Former Congressman Alan Grayson, now running for the Florida Senate District 25 seat, which encompasses Osceola and a part of Orange County, said that having had a lot of personal contact with Joe Biden over the years he does have concerns about the president’s health after watching the debate.
But he underscored that it’s “less important what you say in 90 minutes on a stage than what you do in four years in office,” Grayson said.
“People sometimes think politics is a show,” he said in a phone conversation. “It’s not. It’s the rules which we live by.”
Grayson added that his daughter watched the Rolling Stones perform last night, noting that Mick Jagger will be 81 years old next month, the same age as the president.
“Mick Jagger doesn’t look like he’s 80, and doesn’t perform like it, but those two events were not the same thing,” Grayson said of comparing a rock concert to a presidential debate. “One of those events was meant to entertain people, and the other event was to inform them about who will lead the country better and make their own personal lives better in the next four years. Okay? And that hasn’t changed at all.”
“There’s no question, it was not a good night for Joe Biden,” said former St. Petersburg Mayor Rick Kriseman. “I think that there’s a lot of folks who are going to be watching this next week or two to see how he is. Was it really a bad night, or was it something more than that?”
Over-prepared
Kriseman is one Democrat pointing the finger at the president’s advisers, who spent a week with him at Camp David preparing for the debate. “If I was advising him, I wouldn’t have filled him up with as many details and facts as I think they tried to do. I almost think that was over-prepared, and that was part of the problem.”
Speaking during a rally in Raleigh, North Carolina, on Friday afternoon, Biden acknowleged that his debate performance was not up to par.
“Folks, I don’t walk as easy as I used to.

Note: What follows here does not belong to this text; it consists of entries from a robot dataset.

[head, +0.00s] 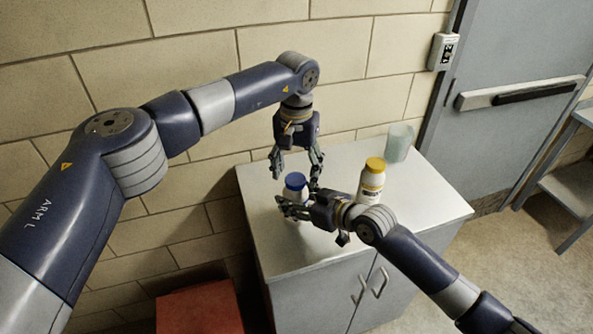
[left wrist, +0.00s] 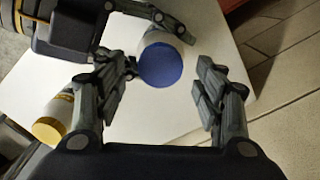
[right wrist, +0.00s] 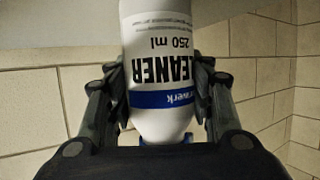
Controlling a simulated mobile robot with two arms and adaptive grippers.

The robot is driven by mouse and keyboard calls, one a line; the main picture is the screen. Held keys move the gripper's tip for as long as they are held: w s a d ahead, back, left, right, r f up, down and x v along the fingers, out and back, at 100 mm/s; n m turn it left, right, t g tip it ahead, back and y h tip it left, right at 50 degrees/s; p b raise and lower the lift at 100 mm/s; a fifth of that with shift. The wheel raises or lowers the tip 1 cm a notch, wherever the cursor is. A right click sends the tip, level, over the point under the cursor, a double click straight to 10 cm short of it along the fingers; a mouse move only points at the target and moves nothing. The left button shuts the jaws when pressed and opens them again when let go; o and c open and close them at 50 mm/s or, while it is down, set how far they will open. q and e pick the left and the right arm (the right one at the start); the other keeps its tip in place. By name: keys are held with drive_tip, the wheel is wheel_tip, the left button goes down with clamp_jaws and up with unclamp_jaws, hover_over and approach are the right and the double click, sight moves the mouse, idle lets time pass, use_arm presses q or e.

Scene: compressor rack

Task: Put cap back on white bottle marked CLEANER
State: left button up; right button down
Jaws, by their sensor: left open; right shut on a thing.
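The white bottle marked CLEANER (right wrist: 160,110) stands upright on the cabinet top, and my right gripper (right wrist: 160,85) is shut around its body. Its label is upside down in the right wrist view. A blue cap (head: 296,180) sits at the top of the bottle; it also shows in the left wrist view (left wrist: 160,65). How tightly it sits cannot be told. My left gripper (head: 295,170) points down over the cap, open, with one finger on either side. In the left wrist view, both fingers look apart from the cap.
A white bottle with a yellow cap (head: 374,166) stands to the right, behind my right gripper. A pale translucent cup (head: 399,143) is at the cabinet's back right. The cabinet top (head: 420,195) is clear at right. A red box (head: 200,309) is below left.

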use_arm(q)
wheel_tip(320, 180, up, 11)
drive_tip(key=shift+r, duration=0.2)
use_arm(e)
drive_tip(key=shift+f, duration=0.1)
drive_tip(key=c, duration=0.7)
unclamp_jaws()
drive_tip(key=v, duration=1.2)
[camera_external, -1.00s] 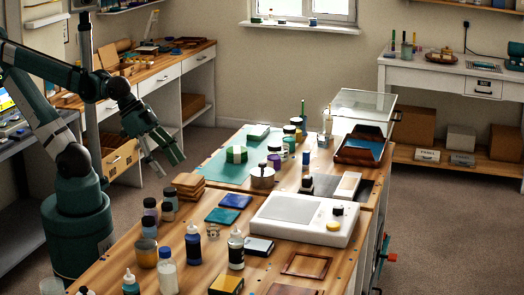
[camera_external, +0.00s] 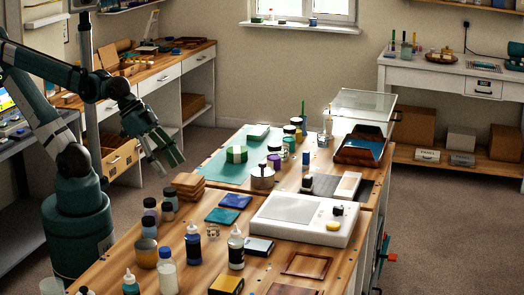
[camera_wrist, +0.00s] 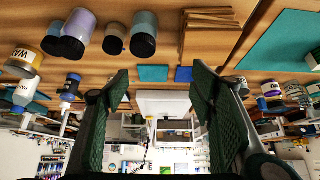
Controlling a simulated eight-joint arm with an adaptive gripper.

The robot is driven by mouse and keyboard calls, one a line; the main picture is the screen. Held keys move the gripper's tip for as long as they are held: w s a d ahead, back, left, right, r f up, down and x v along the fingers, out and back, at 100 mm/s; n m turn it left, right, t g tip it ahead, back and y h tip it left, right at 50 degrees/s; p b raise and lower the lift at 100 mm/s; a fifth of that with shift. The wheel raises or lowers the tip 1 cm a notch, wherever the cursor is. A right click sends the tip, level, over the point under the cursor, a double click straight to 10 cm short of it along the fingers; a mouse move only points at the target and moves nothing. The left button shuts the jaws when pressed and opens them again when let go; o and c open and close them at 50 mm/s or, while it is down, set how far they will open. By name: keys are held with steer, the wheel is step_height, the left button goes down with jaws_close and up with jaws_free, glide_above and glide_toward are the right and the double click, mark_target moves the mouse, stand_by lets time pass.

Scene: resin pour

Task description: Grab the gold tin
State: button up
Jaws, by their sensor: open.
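The gold tin (camera_external: 146,256) stands upright near the left edge of the front wooden bench, beside a white bottle (camera_external: 167,272). In the wrist view, where the bench appears at the top, a tin with a gold band and part of a label (camera_wrist: 24,62) shows at the upper left. My gripper (camera_external: 166,155) is in the air beyond the bench's left edge, above and well apart from the tin. In the wrist view its two green fingers (camera_wrist: 160,78) are spread wide with nothing between them.
Several dark-lidded jars (camera_external: 150,220) stand just behind the tin. Stacked wooden pieces (camera_external: 188,186) lie near the bench edge, beside teal and blue squares (camera_external: 236,201). Dark and white bottles (camera_external: 193,246) stand to the tin's right. A white machine (camera_external: 304,219) occupies the bench's right side.

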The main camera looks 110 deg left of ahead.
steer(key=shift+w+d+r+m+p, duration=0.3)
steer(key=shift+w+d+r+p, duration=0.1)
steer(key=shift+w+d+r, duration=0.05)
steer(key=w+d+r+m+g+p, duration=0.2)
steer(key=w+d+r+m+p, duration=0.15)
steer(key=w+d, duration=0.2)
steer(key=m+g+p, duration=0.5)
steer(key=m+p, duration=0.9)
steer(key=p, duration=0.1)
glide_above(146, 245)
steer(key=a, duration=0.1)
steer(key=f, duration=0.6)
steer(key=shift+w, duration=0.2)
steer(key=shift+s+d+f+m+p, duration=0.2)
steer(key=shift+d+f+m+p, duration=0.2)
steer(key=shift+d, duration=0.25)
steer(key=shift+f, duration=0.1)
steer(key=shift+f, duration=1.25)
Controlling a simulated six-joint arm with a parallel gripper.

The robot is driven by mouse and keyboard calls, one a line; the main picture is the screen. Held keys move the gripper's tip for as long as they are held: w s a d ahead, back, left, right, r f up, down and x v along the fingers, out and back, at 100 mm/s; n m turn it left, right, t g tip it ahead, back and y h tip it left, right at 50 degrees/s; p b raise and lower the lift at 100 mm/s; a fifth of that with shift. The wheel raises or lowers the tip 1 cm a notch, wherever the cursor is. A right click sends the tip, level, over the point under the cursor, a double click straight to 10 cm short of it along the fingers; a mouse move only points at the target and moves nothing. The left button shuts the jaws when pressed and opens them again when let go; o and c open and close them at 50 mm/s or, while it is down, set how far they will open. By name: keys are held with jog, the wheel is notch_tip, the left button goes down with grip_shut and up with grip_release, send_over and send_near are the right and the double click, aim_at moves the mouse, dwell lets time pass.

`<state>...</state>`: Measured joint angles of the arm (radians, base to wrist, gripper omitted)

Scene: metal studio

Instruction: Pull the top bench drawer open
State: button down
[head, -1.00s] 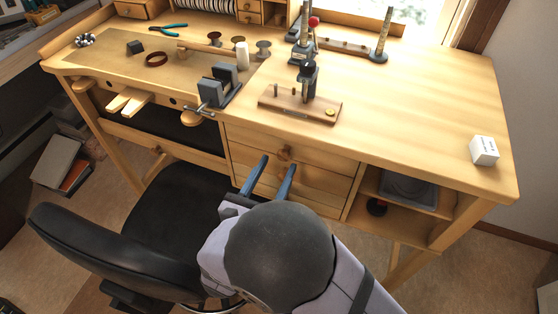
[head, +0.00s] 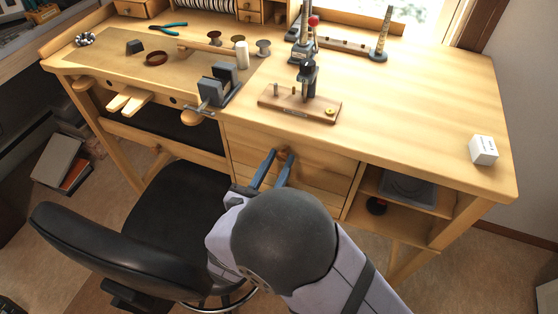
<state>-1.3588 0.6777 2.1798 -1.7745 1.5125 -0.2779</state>
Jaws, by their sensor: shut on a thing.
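The wooden bench (head: 430,130) has a stack of drawers below its right half. The top drawer (head: 325,163) is at the upper part of this stack, just under the bench top. Its front looks about flush with the bench, though a small gap would be hard to see. Its round wooden knob (head: 284,151) shows at the fingertips. My gripper (head: 279,158) has its two blue fingers on either side of the knob and is shut on it. The arm partly hides the lower drawers.
A black chair (head: 80,240) stands close on the left of my arm. An open shelf (head: 415,205) is right of the drawers. A vise (head: 218,88), a wooden-based stand (head: 300,105) and a white box (head: 484,150) are on the bench top.

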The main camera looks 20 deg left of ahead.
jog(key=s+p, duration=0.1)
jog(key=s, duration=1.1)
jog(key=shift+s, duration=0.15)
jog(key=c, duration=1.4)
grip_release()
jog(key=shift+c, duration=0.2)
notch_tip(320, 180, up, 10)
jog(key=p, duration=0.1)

I don’t speak as smoothly as I used to. I don’t debate as well as I used to, but … I know how to tell the truth. I know right from wrong, and I know how to do this job,” he said to a cheering crowd. “I know, like millions of Americans know, when you get knocked down, you get back up.”
The Phoenix reached out to several local party chairs and other prominent Democrats, several of whom said they did not feel comfortable going on the record. One chair said the feedback he had received in the past 24 hours was “not good.”

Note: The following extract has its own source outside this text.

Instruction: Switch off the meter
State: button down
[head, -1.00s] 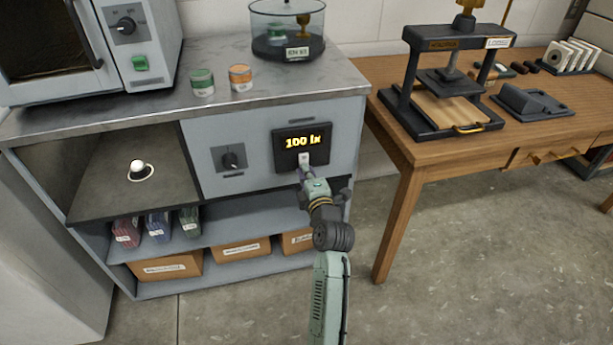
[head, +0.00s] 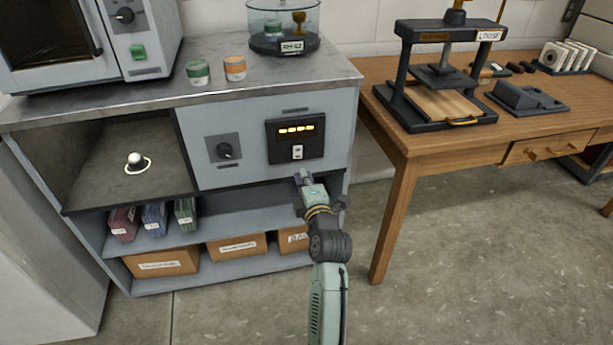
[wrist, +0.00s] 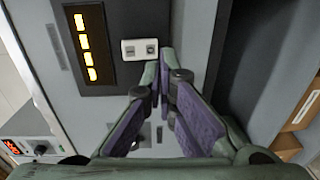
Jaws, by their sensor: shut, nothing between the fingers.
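The meter (head: 283,142) is a dark panel on the front of the grey cabinet. Its display (head: 296,129) shows a row of yellow dashes. A white rocker switch (head: 297,152) sits below the display. In the wrist view the display (wrist: 86,43) and the switch (wrist: 140,49) both show clearly, the switch just beyond my fingertips. My gripper (head: 300,175) is shut and empty, just below and in front of the switch, apart from it in the head view. In the wrist view my gripper (wrist: 160,62) has its fingertips together beside the switch.
The open bay (head: 110,175) holds a white ball-like object (head: 135,162). Cardboard boxes (head: 160,262) fill the lower shelf. A wooden table (head: 400,150) with a press stands right. The floor in front is clear.

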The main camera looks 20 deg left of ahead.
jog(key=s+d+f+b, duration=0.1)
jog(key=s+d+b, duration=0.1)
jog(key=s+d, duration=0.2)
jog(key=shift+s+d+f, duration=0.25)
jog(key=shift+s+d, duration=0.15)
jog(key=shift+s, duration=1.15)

However, Hillsborough County Democratic Executive Committee Chair Ione Townsend said she spent nearly an hour with the president when he spoke in Tampa in late April (and gave a 13-minute speech), and said she retained “absolute confidence in Joe Biden.”

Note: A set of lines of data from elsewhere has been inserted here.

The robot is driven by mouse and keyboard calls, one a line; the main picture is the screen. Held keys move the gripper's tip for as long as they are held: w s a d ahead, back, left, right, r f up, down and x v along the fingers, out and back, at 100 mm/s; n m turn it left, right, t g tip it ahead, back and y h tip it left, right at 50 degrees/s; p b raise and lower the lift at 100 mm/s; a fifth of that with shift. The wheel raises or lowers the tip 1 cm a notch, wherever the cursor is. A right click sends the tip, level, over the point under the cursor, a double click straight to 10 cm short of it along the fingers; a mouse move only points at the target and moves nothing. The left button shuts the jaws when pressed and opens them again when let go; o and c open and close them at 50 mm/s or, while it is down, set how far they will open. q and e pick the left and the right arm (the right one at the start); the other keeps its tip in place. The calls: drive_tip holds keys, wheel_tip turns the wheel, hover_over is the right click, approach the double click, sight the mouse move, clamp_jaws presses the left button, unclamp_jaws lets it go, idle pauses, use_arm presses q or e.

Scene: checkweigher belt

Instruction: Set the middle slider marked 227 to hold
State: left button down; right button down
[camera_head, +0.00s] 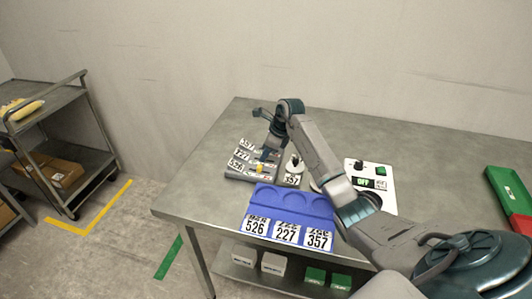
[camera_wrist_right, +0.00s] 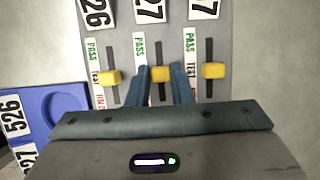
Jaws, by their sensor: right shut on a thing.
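The slider panel (camera_head: 238,176) lies on the table's left part, with cards 357, 227 and 526. In the right wrist view, the grey panel (camera_wrist_right: 183,20) has three yellow knobs in dark slots. The middle knob (camera_wrist_right: 160,74), under the card ending in 27 (camera_wrist_right: 151,10), is between the fingers of my right gripper (camera_wrist_right: 161,84), which is shut on it. It is level with the left knob (camera_wrist_right: 109,77) and right knob (camera_wrist_right: 213,70), below the PASS mark (camera_wrist_right: 140,50). Red lettering at the lower end is partly hidden. My right gripper also shows in the head view (camera_head: 268,154). My left gripper is not in view.
A blue tray (camera_head: 265,199) with cards 526, 227 and 357 lies in front of the panel. A white box (camera_head: 383,204) showing OFF stands to the right, partly behind my arm. A green container (camera_head: 510,190) is at the far right. The table's back is clear.

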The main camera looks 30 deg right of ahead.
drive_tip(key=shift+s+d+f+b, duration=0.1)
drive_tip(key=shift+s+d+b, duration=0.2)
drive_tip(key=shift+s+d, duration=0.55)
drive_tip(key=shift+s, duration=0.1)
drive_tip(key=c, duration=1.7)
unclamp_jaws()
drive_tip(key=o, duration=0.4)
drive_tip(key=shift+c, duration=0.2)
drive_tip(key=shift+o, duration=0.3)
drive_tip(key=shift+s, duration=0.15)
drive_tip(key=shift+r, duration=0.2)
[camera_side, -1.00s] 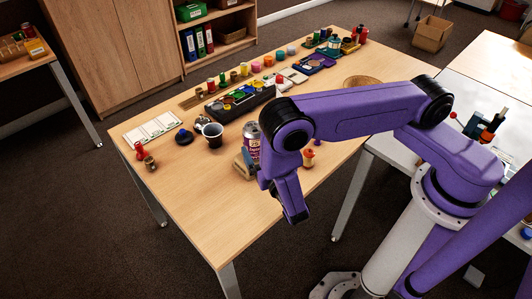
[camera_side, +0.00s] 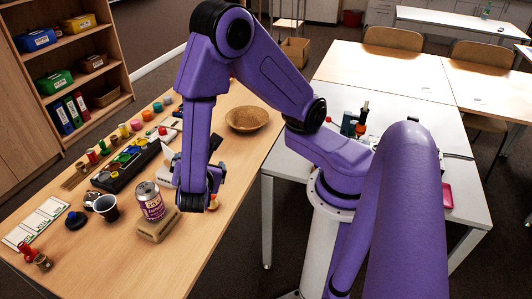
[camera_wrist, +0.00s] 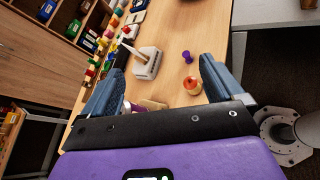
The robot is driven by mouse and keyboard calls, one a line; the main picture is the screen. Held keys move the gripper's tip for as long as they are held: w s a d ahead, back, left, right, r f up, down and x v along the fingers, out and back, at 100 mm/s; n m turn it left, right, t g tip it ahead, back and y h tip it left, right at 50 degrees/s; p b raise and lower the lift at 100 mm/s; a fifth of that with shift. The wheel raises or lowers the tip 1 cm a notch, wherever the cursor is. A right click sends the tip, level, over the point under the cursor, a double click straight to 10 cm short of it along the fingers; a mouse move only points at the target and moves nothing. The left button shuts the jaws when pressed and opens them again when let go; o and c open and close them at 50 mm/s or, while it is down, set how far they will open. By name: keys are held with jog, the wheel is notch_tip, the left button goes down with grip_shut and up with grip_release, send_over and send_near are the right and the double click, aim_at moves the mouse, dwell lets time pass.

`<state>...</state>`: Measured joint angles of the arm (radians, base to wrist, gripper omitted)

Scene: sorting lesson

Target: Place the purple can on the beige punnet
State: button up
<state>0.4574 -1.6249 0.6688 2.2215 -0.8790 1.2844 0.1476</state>
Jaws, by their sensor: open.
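The beige punnet (camera_wrist: 153,104) is partly hidden behind the gripper body there.
An orange-red peg (camera_wrist: 192,85) and a purple peg (camera_wrist: 187,57) stand near the fingers. A white block (camera_wrist: 147,64) is beyond. A black cup (camera_side: 106,207) is left of the can. A wicker bowl (camera_side: 247,119) lies at the back right.

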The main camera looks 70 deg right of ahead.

“It’s one night,” she said of Biden’s performance against Donald Trump. “You can’t judge him on one night. What we need to judge him on is what he’s done for the American people, and all of his policies.”
Townsend referred to the fact that incumbent presidents from both political parties over the years have had rocky first debates, specifically referring to Barack Obama in 2012 and Ronald Reagan in 1984 — a line echoed by Leon County Democratic Chair Ryan Ray.
“I think we have a really, really terrifying nominee in Donald Trump, and everybody is all-hands-on deck to make sure that he isn’t able to inflict his dangerous, fascist vision on our great country,” Ray said.
However, he also said he understood the buzz amongst Democrats overnight that the party should consider having Biden voluntarily step down for a younger candidate.
“I definitely can understand that conversation,” Ray acknowledged. “I think that traditionally incumbent presidents tend to not do as well as the challenger, but I believe that the ticket will correct course and I think that the stakes are too high.”
Down-ballot drag
Democrats also shied away from acknowledging any concerns that Biden’s performance could reduce enthusiasm among Democrats voting in November, but one analyst said that has to be something they are contemplating.
“If Biden is perceived as being less able to motivate voters to turn out, it could hurt Democrats down ballot who are counting on a surge in turnout from the Democratic base for their own elections. A strong top-of-the-ballot campaign is very important to down-ballot races,” said Florida Atlantic University political science professor Kevin Wagner.
Kriseman figures it won’t be difficult for most Democrats to stand by Biden. “If it ends up being Biden vs. Trump, we cannot have Donald Trump for another four years,” he said. “I don’t think that our country can sustain that.”
There remain more than four months before the general election, but Trump is maintaining small but sustaining leads in many if not most of the battleground states and holds a slight lead nationally, according to the RealClearPolitics average. Trump rarely led in any national polls in his races for president in 2016 and 2020, and failed to win the popular vote in both campaigns.